→ **DO THIS**
The required output consists solely of the lines from the top of the listing through the line containing "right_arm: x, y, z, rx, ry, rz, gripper", transcribed exactly.

++++++

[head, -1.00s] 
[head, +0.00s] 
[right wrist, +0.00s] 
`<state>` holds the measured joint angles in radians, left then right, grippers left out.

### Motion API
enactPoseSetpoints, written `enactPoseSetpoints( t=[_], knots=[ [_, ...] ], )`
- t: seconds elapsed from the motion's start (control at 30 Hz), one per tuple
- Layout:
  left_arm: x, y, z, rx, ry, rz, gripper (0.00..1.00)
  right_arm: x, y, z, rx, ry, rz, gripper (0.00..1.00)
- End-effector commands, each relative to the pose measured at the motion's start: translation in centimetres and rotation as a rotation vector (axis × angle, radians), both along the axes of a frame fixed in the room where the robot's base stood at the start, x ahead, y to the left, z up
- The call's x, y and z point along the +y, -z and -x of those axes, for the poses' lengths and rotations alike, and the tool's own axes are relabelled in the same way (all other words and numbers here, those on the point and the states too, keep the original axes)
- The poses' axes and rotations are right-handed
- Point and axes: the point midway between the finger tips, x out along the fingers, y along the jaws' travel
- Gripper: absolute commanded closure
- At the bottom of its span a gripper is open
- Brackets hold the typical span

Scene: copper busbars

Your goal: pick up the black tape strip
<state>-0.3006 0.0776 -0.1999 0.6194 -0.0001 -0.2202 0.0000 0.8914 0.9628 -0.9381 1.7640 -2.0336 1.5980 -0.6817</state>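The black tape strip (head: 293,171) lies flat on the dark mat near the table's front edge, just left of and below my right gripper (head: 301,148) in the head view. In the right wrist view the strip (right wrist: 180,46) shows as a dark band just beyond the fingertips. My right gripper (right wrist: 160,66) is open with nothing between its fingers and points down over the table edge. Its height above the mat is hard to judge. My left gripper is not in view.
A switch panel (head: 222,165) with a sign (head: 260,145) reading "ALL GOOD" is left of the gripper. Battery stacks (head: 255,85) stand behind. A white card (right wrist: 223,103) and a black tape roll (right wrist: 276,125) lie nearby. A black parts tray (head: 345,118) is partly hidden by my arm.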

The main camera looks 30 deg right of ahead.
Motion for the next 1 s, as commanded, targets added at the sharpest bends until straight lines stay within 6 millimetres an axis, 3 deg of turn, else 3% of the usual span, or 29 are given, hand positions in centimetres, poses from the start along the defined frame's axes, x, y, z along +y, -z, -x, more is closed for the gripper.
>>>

++++++

→ **SOLUTION FOR THIS TASK**
[head, -1.00s] 
[head, +0.00s] 
[right wrist, +0.00s] 
`<state>` holds the measured joint angles in radians, left then right, grippers left out.

### Motion API
enactPoseSetpoints, written `enactPoseSetpoints( t=[_], knots=[ [_, ...] ], )`
- t: seconds elapsed from the motion's start (control at 30 Hz), one per tuple
- Layout:
  left_arm: x, y, z, rx, ry, rz, gripper (0.00..1.00)
  right_arm: x, y, z, rx, ry, rz, gripper (0.00..1.00)

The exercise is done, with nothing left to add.